You're here to tell me that this piece of paper will get me four sodas and a high five. Okay, I'll take those. Oh, that you're not gonna take my dollar regardless of what you say. The, a dollar's supposed to be the great equalizer. Like you may not have influence, but you have money.

So you're turning down influence just to entertain your own bias. That's why I think money is one of those things in the Bible, especially in the Christian new Testament that it's a canary in the coal mine. If we have lost. Our ability to interpret some of these parables that are obviously about money.

It might be our own symbols that are becoming in incoherent, not the Bibles. And I say that because there's a lot of people on Reddit who don't like religion and that I have a bunch of religion titles used, titles I've been collecting for the last decade, and they may never come in here because.

Religion did something to them that I haven't ever done. I've never met some of these people.
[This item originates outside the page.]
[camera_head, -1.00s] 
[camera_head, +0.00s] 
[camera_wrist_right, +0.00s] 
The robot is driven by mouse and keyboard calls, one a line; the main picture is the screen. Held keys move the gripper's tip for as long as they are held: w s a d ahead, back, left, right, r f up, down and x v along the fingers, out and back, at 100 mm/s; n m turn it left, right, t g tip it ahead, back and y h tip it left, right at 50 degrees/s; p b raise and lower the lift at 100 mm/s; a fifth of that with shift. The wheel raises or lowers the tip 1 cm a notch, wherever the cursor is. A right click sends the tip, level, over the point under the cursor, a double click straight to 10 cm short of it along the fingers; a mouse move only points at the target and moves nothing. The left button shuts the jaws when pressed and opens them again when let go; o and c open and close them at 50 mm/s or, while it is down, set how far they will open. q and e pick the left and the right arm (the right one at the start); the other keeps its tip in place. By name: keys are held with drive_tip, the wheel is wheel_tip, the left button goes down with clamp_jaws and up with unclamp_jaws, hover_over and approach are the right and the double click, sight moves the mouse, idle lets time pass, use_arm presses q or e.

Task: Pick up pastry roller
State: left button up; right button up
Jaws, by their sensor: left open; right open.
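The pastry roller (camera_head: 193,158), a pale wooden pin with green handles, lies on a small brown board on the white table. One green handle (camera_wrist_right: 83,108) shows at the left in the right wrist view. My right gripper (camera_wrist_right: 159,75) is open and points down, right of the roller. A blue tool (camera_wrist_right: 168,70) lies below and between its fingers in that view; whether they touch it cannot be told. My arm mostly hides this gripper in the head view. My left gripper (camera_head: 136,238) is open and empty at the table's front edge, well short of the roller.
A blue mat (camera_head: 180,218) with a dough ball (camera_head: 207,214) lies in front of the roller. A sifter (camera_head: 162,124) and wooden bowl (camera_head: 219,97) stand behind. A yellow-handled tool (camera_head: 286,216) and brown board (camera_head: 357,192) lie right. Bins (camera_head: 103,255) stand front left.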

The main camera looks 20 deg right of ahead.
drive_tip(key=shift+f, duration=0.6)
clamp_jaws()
And so we live in these difficult times where yeah, I'm ready to say if what I saw the other night at a big nationalist memorial for a martyr, if that's big C Christianity. I'm out, I'm on the outside.

I'm about to find a new system of meaning or dig deeper to find where that meaning was lost in order to recover whatever we can. 'cause I'm not gonna throw the baby out with the bath water. Religion is all reli. We all are religious. They're the rituals that we engage in to provide meaning in our lives.

Civil nationalist religion. Is not Christianity. It may take Christian language, but you'll know that it has lost all meaning because it won't make sense when we look at them and we look at the Bible. Money in the Bible it's about economics, and economics is about family. Economics is about relationship.

And if you want words without relationship to meaning, that's the first signal that you're in a dangerous time and. The loss of meaning is precisely what's at heart of, at what's at heart in discovering and interpreting and finding inspiration in, these really difficult texts that we call sacred.